** Exercise brief **
Using the data below, gather each line that includes the word "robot".

--- Given records ---

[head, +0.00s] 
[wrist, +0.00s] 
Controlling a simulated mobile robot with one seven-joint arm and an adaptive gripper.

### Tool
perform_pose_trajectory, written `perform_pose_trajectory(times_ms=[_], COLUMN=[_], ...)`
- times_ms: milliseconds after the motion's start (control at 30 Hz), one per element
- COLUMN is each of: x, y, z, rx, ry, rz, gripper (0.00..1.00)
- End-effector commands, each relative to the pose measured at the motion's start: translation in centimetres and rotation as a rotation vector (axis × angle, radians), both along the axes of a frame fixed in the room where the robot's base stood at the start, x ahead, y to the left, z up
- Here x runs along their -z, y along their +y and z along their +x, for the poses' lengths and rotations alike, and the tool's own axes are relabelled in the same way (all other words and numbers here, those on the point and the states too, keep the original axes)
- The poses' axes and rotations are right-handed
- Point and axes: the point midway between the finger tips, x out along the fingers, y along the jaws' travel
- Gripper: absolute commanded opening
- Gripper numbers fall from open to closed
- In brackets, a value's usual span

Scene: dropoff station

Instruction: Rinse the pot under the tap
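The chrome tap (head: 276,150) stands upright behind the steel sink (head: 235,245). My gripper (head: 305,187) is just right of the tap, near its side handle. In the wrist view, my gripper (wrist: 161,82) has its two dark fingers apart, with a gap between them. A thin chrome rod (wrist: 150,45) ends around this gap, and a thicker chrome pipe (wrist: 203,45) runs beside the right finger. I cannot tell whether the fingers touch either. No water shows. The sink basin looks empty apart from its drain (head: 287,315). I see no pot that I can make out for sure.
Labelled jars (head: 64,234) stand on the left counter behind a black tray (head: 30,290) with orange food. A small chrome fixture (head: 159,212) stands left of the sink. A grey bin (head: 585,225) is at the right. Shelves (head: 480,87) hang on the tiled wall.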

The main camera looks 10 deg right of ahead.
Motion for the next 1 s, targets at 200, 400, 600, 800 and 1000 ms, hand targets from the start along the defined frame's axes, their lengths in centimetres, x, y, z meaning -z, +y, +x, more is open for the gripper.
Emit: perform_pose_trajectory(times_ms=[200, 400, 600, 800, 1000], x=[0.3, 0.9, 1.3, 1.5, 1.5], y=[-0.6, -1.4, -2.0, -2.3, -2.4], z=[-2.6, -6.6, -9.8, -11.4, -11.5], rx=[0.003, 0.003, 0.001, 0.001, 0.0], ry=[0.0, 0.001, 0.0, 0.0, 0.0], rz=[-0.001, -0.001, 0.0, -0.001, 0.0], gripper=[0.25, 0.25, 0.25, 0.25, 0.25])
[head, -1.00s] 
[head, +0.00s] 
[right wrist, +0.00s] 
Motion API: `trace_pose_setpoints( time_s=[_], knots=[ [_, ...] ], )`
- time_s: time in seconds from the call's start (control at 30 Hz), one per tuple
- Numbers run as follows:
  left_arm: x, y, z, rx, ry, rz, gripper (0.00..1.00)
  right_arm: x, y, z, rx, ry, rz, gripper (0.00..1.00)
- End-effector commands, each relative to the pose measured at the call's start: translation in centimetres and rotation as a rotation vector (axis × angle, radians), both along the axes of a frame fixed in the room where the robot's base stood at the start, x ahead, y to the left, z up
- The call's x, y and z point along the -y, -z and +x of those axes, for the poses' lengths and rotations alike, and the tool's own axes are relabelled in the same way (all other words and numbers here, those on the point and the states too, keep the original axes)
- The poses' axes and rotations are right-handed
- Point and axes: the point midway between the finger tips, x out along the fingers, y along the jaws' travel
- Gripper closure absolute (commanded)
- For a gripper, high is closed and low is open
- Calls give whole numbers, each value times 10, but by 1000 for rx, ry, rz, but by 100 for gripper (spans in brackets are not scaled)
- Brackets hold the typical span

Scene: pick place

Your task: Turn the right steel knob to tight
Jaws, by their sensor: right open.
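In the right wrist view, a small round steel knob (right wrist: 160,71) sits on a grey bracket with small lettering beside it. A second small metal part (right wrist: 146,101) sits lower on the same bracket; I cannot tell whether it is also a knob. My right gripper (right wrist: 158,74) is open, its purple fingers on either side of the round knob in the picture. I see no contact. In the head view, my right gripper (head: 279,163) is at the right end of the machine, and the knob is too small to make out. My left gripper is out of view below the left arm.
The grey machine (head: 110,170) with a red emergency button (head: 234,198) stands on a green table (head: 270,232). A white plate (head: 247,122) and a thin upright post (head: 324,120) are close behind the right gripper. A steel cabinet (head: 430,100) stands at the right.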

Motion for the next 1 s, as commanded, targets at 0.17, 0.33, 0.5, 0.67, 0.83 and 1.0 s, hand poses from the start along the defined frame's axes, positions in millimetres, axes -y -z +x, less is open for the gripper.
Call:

---

** Correct output **
Controlling a simulated mobile robot with one seven-joint arm and an adaptive gripper.
- End-effector commands, each relative to the pose measured at the motion's start: translation in centimetres and rotation as a rotation vector (axis × angle, radians), both along the axes of a frame fixed in the room where the robot's base stood at the start, x ahead, y to the left, z up
- End-effector commands, each relative to the pose measured at the call's start: translation in centimetres and rotation as a rotation vector (axis × angle, radians), both along the axes of a frame fixed in the room where the robot's base stood at the start, x ahead, y to the left, z up

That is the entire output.